++++ INPUT FOR THIS TASK ++++
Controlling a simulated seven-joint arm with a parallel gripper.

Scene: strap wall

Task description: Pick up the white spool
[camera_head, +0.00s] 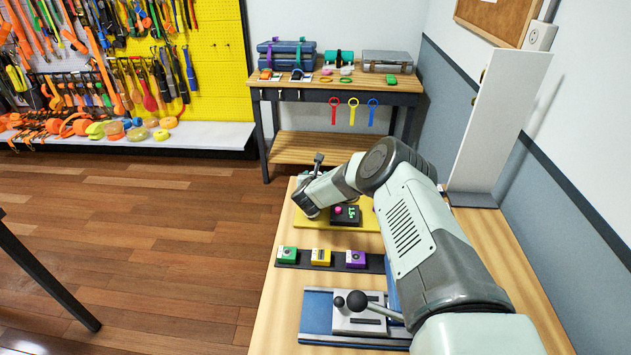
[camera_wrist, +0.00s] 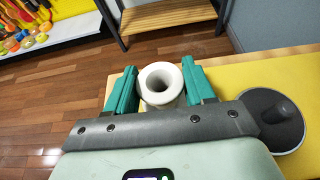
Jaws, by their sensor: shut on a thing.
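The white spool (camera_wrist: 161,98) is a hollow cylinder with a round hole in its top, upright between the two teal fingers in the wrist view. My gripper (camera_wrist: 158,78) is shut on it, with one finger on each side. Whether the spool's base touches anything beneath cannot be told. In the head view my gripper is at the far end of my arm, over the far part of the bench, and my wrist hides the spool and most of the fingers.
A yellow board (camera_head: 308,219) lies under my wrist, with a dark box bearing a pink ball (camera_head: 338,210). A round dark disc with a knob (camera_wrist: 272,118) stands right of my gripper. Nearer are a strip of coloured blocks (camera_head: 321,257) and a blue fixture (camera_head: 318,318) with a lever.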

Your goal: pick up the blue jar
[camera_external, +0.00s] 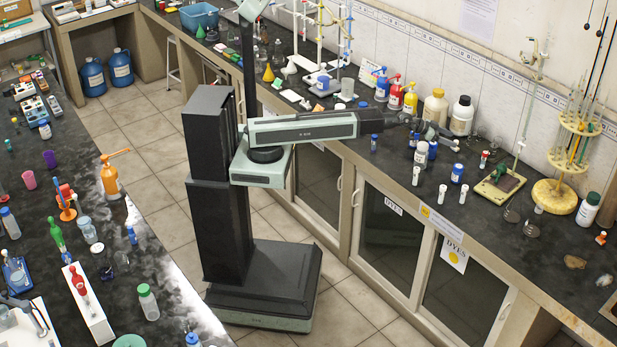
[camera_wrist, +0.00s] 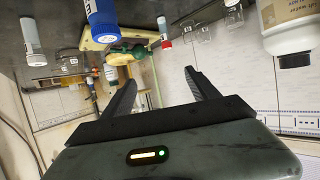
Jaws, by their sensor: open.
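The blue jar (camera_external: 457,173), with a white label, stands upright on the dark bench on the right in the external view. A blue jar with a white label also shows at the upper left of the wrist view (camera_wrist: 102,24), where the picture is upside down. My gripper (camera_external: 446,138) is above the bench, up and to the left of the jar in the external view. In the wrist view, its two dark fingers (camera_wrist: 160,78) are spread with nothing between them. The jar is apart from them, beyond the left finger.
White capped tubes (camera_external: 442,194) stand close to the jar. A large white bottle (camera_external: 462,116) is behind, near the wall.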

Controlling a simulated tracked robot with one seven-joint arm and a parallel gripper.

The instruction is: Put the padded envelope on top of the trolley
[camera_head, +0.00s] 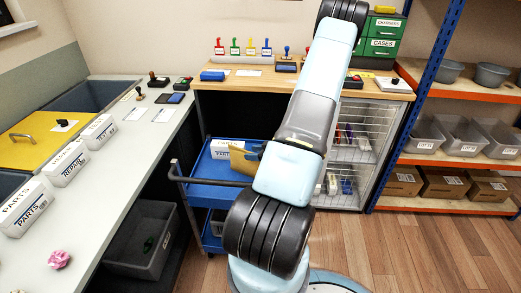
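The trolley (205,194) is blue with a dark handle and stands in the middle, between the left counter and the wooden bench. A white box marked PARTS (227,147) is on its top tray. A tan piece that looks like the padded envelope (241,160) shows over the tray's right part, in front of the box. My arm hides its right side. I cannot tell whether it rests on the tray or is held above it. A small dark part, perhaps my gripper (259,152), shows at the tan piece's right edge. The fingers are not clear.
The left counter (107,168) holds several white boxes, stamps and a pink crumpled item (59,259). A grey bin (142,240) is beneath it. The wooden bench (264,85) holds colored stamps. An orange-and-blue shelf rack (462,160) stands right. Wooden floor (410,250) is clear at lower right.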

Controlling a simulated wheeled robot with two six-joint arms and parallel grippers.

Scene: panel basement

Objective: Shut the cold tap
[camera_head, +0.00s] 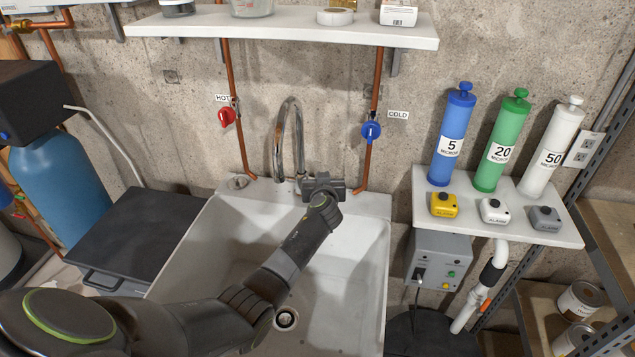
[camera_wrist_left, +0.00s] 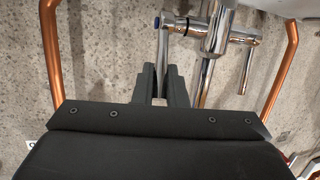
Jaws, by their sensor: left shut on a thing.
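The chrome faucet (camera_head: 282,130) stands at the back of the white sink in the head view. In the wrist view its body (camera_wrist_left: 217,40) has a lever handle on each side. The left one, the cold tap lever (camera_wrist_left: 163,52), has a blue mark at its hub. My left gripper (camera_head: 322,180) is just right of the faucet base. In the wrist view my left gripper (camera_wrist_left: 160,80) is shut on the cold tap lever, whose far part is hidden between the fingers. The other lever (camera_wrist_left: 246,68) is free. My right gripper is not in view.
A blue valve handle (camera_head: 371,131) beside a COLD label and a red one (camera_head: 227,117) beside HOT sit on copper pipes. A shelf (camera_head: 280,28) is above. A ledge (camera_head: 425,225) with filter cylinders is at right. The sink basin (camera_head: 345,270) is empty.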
++++
++++ INPUT FOR THIS TASK ++++
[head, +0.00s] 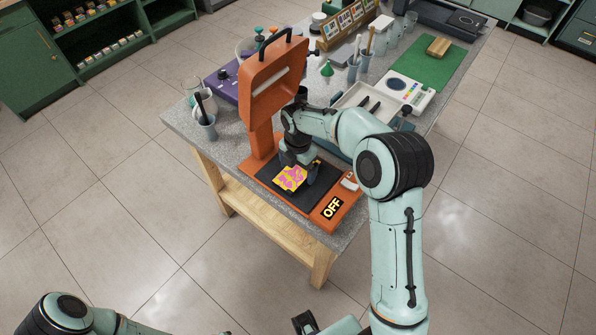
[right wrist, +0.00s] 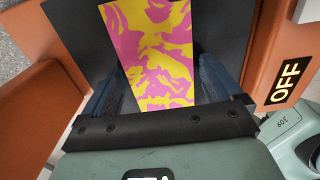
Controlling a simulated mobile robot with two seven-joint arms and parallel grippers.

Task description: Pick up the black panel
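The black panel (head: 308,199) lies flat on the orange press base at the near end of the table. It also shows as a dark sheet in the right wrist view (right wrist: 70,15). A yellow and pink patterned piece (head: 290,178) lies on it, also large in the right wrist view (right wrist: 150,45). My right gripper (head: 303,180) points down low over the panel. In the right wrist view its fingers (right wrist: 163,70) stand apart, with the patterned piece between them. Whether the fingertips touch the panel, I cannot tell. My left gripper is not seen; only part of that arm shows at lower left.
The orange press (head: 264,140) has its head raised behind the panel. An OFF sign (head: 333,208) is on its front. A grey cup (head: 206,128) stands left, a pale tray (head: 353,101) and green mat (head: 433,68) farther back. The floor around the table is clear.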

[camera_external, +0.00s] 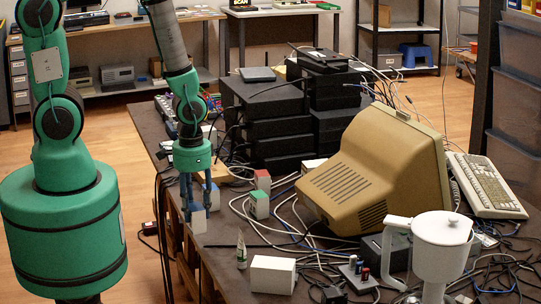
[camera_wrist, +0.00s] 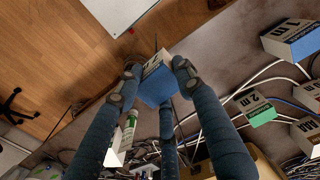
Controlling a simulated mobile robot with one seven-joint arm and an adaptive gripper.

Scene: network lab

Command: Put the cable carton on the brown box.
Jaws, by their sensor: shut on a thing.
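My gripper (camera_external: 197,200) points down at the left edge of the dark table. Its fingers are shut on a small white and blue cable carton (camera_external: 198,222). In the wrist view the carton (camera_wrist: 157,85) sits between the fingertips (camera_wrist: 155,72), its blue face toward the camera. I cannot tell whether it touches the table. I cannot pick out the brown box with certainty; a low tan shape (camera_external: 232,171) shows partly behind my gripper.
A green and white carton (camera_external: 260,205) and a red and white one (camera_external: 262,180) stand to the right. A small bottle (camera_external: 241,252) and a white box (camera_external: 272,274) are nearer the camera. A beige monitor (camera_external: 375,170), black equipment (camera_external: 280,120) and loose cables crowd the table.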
++++
Exactly as they appear, write out the lines from the one containing "[right wrist, +0.00s]" down to the one containing "Controlling a simulated mobile robot with two", both included. Pictures are left out.

WRITTEN RESPONSE
[right wrist, +0.00s] 
Controlling a simulated mobile robot with two seven-joint arms and parallel grippers.

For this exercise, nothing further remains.